Friday 27 April 2012

A Round-up of the great Italian detectives writers

Far more than simple ‘who-done-its’, Italy’s greatest detective novels are intricately woven narratives of deception and delinquency, interlaced with a shrewd understanding of Italian society, and lead by characters that are so enthralling that their authors feel compelled to keep them alive.

But above all, these books are about place; the place being Italy: Each writer, whether hailing from the UK, US or Italy itself, confesses to an undying love for the people, places and culinary culture of Italy - a consensus that lives and breathes throughout their writing.

Andreas Camilleri, author of the famous
Inspector Montalbano series
Andreas Camilleri is nothing short of a phenomenon. Following a lengthy career as a film director, this gravel-voiced Sicilian found his niche in crime-writing, at the age of 67. Two years after The Hunting Season (1992) became a best-seller, Camilleri released the first in a long series of novels, based in Italy, around the fractious Sicilian detective, Inspector Montalbano.

His debut Montalbano novel, The Shape of Water (2002), was an immediate hit in Italy, spurring Camilleri to write a further 15 Montalbano mysteries. A master of description and suspense, Camilleri switches between comical and incongruous events, covering topical storylines, such as illegal immigration and money laundering.

Peppered with colloquial Sicilian phrases and enriched by Montalbano’s passion for food, Sicily lives through the pages in the smells and tastes of the region; fans are renowned for cooking classic Montalbano recipes, such as sardines rolled in pine-nuts and Sicilian Arancini – favourite dishes in Italy.

A predecessor to Camilleri, the late Michael Dibdin is best-known for his Aurelio Zen series. Born in Wolverhampton, Dibdin developed his love for Italy and the inspiration for his thrillers during his career as an English teacher at the University of Perugia, Italy.

Lead by his central character - the Venetian detective, Aurelio Zen -– Dibdin guides us through an exposé of organised crime and corrupt bureaucracy in Italy. Dibdin’s intricate plots are laced with tangled emotional encounters and loaded with sex and violence, giving a disturbing insight to Italy’s vivid underworld. Each of the 11 books in the Aurelio Zen series is set in a different part of Italy, expertly conveyed by Dibdin’s detailed observations of people and place.

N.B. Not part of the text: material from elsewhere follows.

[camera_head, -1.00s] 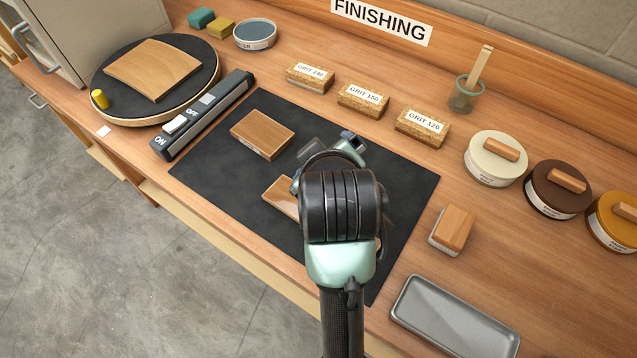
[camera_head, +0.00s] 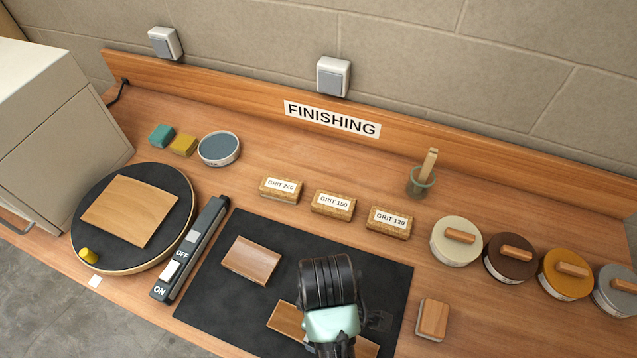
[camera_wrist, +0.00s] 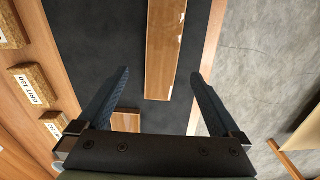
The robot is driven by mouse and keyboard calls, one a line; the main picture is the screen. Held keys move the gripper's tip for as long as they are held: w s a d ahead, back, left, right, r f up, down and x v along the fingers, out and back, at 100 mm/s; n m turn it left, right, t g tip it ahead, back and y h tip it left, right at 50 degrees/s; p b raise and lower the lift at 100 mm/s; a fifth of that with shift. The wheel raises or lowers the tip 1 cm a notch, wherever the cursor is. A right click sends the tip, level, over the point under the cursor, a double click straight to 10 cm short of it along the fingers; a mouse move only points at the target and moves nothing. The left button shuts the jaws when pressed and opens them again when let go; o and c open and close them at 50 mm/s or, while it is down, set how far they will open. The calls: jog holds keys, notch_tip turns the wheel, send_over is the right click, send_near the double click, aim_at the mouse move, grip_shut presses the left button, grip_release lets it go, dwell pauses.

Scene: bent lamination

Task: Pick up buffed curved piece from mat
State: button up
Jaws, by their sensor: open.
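Two brown wooden pieces lie on the black mat (camera_head: 210,285). One is a short, glossy piece with slightly curved edges (camera_head: 252,260) at the mat's left. The other is a long, narrow, shiny strip (camera_head: 287,318), partly hidden under my arm in the head view. I cannot tell for sure which is the buffed curved piece. In the wrist view the long strip (camera_wrist: 164,45) runs ahead, between the lines of my fingers. My gripper (camera_wrist: 160,74) is open and empty, apart from the strip. In the head view my wrist hides most of the gripper.
A turntable (camera_head: 180,240) with a curved wooden panel (camera_head: 130,210) and a switch bar (camera_head: 190,250) stand left. Grit blocks (camera_head: 333,204) line the mat's back. Lidded tins (camera_head: 456,241) and a wooden block (camera_head: 433,320) stand right. The mat's front edge borders open floor.

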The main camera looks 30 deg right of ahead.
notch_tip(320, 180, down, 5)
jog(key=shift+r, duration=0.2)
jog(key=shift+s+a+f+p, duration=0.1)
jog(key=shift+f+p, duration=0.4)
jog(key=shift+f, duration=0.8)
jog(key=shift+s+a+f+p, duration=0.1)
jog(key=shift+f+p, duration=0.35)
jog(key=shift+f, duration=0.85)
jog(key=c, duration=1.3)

In January 2011, three of the Dibdin’s Zen novels – Vendetta (1990), Cabal (1992) and Ratking (1988) - were broadcast as 90-minute films in a BBC TV series, all filmed on location in Italy. End Games (2007) was Dibdin’s final novel in the series, published in the year he passed away.

Donna Leon a
Venice enthusiast
Donna Leon’s protagonist, Guido Brunetti, is as equally compelling as Camilleri’s and Dibdin’s. An American expat, residing in Italy, Leon is addicted to Venice – the city she has called home for more than 30 years - and her crime-novels double as Venician travelogues; Leon empowers her readers with local-knowledge and insight.

Leon’s commissario, Brunetti, is a middle-class family-man, who investigates the high crime that lurks within Italy’s aristocratic society. He works alongside his partner - Vianello; secretary - Elettra; and boss - Giuseppe Patta. Dissecting almost every aspect of modern Italian society, from food and families, to politics and prostitution in Italy, Leon’s novels explore social injustice, hidden evils and human failings, set within one of Italy’s most beautiful cities. Leon completes a new Brunetti each year but refuses to be published in Italian. The latest in the series, Beastly Things, is due out in April 2012.

From the waterways of Venice to the monuments of Rome, Yorkshire-born novelist, David Hewson, chooses the capital of Italy at his central city. Hewson’s ‘Costa collection’ catapulted him to fame when he began writing about Italy in 2003. Lead by a young and enthusiastic detective, Nic Costa, the series began with A Season for the Dead (2003) and was followed by The Villa of Mysteries (2004) and The Sacred Cut (2005). Hewson’s Costa series has since grown by a book a year and has been published in 20 different languages. His latest novel, Carnival for the Dead (2012), is set in Venice and the Costa crime series in currently being adapted for a series of TV films.